On se refuse à voir que la fonction publique est l’interface avec le public et qu’à ce titre elle rencontre souvent de plein fouet les dérives de notre société postmoderne.

L’organisation administrative est irrationnelle et atomisée. Elle conduit la fonction publique à orchestrer la désaffiliation du peuple français à son territoire, à son histoire.

La fonction publique est ventripotente, c’est vrai. Cette inefficacité est due à une indécision chronique entre le jacobinisme et le girondinisme. Le jacobinisme historique issu de la Révolution et ancré dans le bonapartisme pour des raisons organisationnelles et militaires est venu centraliser la décision et saturer l’Etat. On a bien essayé de sortir de ce jacobinisme historique bien ancré dans la culture politique par la loi de déconcentration du 6 février 1992 créant notamment les intercommunalités ; il s’agissait de créer une collectivité intermédiaire entre la commune (36000 en France) et les départements que l’on commençait déjà à considérer comme une échelon non pertinent pour les décisions publiques.

La décentralisation amorcée sous le ministère de Gaston Defferre par la loi du 2 mars 1982, est approfondie par la loi du 1er août 2003 qui donne à la décentralisation une valeur constitutionnelle. La loi du 27 janvier 2014 dite de Modernisation de l’Action Publique Territoriale et de l’Affirmation des Métropoles (MAPTAM) crée les métropoles. La loi 16 janvier 2015 et la loi NoTRE du 7 août 2015 donnent naissance aux 13 grandes régions. Ces lois se sont empilées et ont engendré une stratification administrative totalement irrationnelle que la Cour des comptes réprouve régulièrement (cf. Rapport sur les nouvelles régions). La fonction publique doit régulièrement, comme Protée, réadapter ses structures à cet univers institutionnel mouvant. Mais surtout, elle voit progressivement ses structures obéir à une remodélisation de la France dans une administration de plus en plus similaire à celle des nombreux pays européens. La structure communale, pourtant si chère aux Français, le département qui a une charge symbolique forte pour le peuple et l’échelon national sont effacés au profit d’une autre organisation tournée autour des métropoles, des régions, et de l’Union européenne. Ce déplacement d’échelle vient perturber la représentation de leur propre pays par l’ensemble des Français, nuit au sentiment patriotique et à l’identification. Ces nouvelles structures de substitution ont de moins en moins de lien avec l’histoire contrairement aux Provinces ou même au département. Cela conduit à une forme collective d’amnésie territoriale qui fait de la fonction publique, qu’elle le veuille ou non, un vecteur de la désaffiliation nationale.
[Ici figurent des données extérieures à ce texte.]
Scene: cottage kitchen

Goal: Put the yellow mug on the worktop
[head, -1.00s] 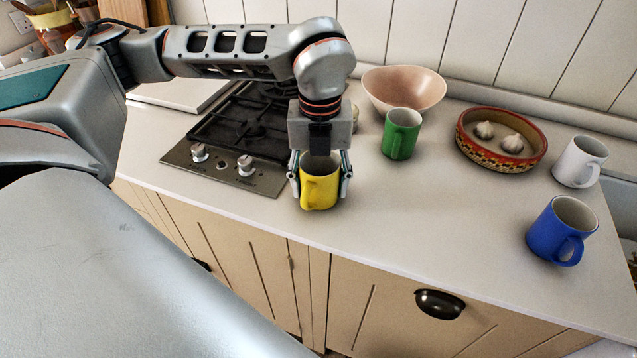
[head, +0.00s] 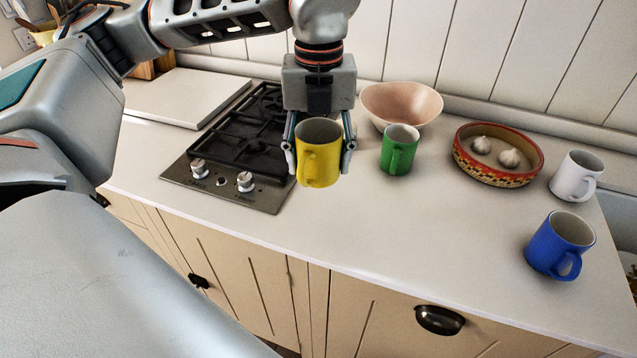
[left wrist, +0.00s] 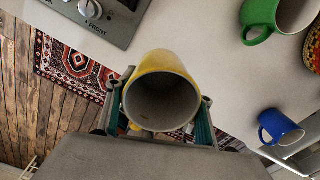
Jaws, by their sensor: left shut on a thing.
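The yellow mug (head: 318,158) is upright between the two fingers of my left gripper (head: 320,160), which is shut on it. The mug appears raised above the worktop (head: 400,225), beside the front right corner of the hob. In the left wrist view the mug (left wrist: 160,62) shows its open mouth, with a finger on each side of my left gripper (left wrist: 160,122). The mug's handle faces the front in the head view. My right gripper is not in view.
The gas hob (head: 235,155) is just left of the mug. A green mug (head: 398,155) stands close on the right, with a pink bowl (head: 402,104) behind. A patterned dish (head: 498,172) with garlic, a white mug (head: 575,176) and a blue mug (head: 558,250) are further right. The front middle is clear.

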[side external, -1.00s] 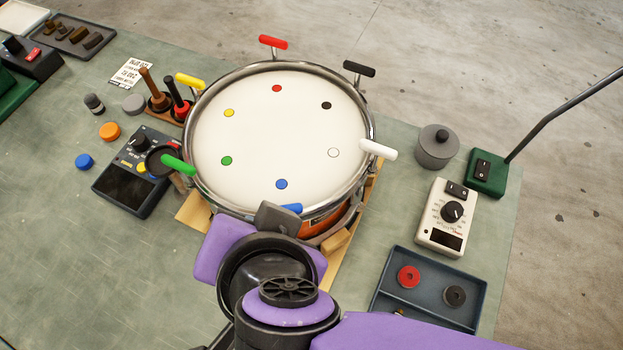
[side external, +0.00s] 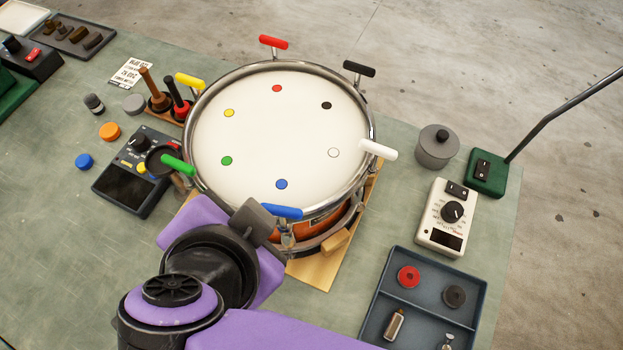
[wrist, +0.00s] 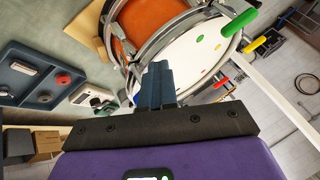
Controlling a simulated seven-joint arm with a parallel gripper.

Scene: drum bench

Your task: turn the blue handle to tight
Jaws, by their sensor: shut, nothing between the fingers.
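The blue handle (side external: 282,211) sits at the near rim of the drum (side external: 335,215), lying roughly left to right over its lug. The drum has a white head (side external: 270,135) with coloured dots, and a blue dot (side external: 281,184) is just inside the rim by the handle. My gripper (side external: 252,218) is at the near rim, just left of the blue handle; whether it touches the handle I cannot tell. In the wrist view my gripper (wrist: 158,78) has its fingers together and empty, pointing at the drum rim. The blue handle is not distinguishable there.
Other handles ring the drum: green (side external: 178,165), yellow (side external: 190,82), red (side external: 273,42), black (side external: 359,69) and white (side external: 378,150). A dark tray (side external: 417,303), a beige meter (side external: 447,219) and a grey pot (side external: 436,147) stand right. Bench is clear at lower left.

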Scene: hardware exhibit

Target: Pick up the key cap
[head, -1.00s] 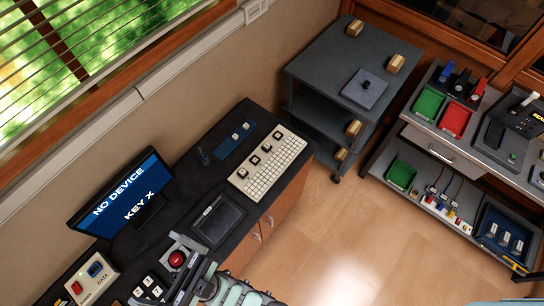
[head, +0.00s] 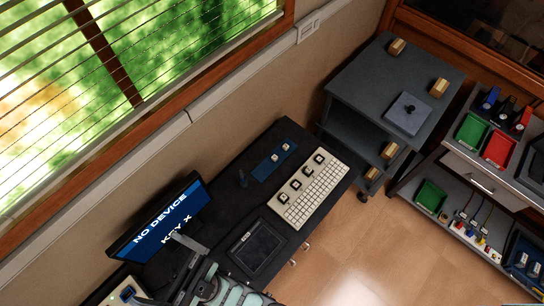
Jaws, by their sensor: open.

Le management de la fonction publique a cristallisé ce mal-être.

Le mouvement des périmètres ministériels a conduit à un empilement de structures et de services qui ont été réorganisés. La rationalisation des choix budgétaires dans les années 60, la Loi Organique relative aux Lois de Finances du 1er août 2001 réorganisant le budget par mission, la Révision Générale des Politiques Publiques à partir de décembre 2007 avaient pour intention de rationaliser l’utilisation des deniers publics pour accroître l’efficacité des politiques publiques et l’efficience budgétaire dans une logique de compression des coûts. Le souci de « bonne gestion » et de saine utilisation des deniers publics c’est-à-dire de la contribution des Français partait manifestement d’une bonne intention. Mais derrière cela, c’est l’importation de méthodes managériales désastreuses qui ont entraîné des points de blocages.

La judiciarisation croissante de la société et l’extension de l’Etat de droit ont généralisé la peur du recours. Le « pas de vague » bien connu des fonctionnaires traduit une affaiblissement de l’administration à l’égard des usagers qui a, par capillarité, conduit à un affaiblissement de l’Etat. L’intégration des « provisions pour charges » dans les budgets traduisent cette intériorisation du recours. La fonction publique n’est plus dans la prescription mais dans une posture permanente de négociation. En rétroaction, les usagers ne se sentent plus protégés par une administration affaiblie, qui perd en crédibilité, en solidité et en confiance.

Le management de la fonction publique est placé sous le signe de l’urgence permanente. La complexité des structures interconnectées crée des agendas kafkaïens et des délais toujours plus contraints dans l’action administrative. Ce raccourcissement des délais fait reculer la réflexion stratégique et conduit à un séquençage des tâches qui déqualifie les missions et engendre un stress inefficace et contreproductif. Cela conduit à ces fameuses guerres des services où la préoccupation du bien commun laisse la place à une compétition souvent stupide et improductive entre services concurrents dans un même ministère.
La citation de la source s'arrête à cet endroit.